* **GIVEN EXERCISE**: Emit a verbatim copy of the lines running from the line with "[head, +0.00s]" through the end of the material below.

* **COLLECTED MATERIAL**:
==========

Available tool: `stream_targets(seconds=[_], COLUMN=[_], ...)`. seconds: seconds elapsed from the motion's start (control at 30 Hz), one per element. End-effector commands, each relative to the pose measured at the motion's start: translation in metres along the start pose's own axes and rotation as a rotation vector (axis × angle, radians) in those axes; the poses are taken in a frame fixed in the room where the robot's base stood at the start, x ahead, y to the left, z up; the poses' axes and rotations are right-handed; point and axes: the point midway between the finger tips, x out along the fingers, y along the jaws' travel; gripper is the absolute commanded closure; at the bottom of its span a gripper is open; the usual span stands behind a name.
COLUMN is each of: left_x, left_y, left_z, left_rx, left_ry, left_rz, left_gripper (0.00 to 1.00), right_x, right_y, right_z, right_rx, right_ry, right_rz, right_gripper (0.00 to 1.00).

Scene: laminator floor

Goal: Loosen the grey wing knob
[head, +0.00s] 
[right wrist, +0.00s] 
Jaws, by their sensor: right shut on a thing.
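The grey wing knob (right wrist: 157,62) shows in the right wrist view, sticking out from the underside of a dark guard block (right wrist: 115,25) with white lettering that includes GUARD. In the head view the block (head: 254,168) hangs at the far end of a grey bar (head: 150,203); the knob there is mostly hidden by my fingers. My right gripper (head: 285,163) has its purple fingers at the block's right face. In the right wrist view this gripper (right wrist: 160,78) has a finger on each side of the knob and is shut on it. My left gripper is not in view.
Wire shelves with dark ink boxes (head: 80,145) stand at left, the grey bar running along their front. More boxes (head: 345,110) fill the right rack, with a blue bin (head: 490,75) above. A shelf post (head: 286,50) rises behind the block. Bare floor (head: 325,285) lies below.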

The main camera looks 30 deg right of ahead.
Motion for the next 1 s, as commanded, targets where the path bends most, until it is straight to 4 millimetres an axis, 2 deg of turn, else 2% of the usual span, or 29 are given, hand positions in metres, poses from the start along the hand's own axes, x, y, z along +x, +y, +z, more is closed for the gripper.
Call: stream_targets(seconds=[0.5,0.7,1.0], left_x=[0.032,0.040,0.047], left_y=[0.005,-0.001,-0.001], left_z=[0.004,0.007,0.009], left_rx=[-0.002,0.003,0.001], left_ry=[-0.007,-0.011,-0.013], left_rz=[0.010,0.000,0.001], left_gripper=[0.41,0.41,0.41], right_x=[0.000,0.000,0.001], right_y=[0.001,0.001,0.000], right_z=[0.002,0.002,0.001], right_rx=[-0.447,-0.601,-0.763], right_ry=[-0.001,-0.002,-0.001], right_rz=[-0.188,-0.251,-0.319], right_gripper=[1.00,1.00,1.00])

==========

* **OUTPUT FOR THIS EXERCISE**:
[head, +0.00s] 
[right wrist, +0.00s] 
Jaws, by their sensor: right shut on a thing.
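The grey wing knob (right wrist: 157,62) shows in the right wrist view, sticking out from the underside of a dark guard block (right wrist: 115,25) with white lettering that includes GUARD. In the head view the block (head: 254,168) hangs at the far end of a grey bar (head: 150,203); the knob there is mostly hidden by my fingers. My right gripper (head: 285,163) has its purple fingers at the block's right face. In the right wrist view this gripper (right wrist: 160,78) has a finger on each side of the knob and is shut on it. My left gripper is not in view.
Wire shelves with dark ink boxes (head: 80,145) stand at left, the grey bar running along their front. More boxes (head: 345,110) fill the right rack, with a blue bin (head: 490,75) above. A shelf post (head: 286,50) rises behind the block. Bare floor (head: 325,285) lies below.

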The main camera looks 30 deg right of ahead.
Motion for the next 1 s, as commanded, targets where the path bends most, until it is straight to 4 millimetres an axis, 2 deg of turn, else 2% of the usual span, or 29 are given, hand positions in metres, poses from the start along the hand's own axes, x, y, z along +x, +y, +z, more is closed for the gripper.
Call: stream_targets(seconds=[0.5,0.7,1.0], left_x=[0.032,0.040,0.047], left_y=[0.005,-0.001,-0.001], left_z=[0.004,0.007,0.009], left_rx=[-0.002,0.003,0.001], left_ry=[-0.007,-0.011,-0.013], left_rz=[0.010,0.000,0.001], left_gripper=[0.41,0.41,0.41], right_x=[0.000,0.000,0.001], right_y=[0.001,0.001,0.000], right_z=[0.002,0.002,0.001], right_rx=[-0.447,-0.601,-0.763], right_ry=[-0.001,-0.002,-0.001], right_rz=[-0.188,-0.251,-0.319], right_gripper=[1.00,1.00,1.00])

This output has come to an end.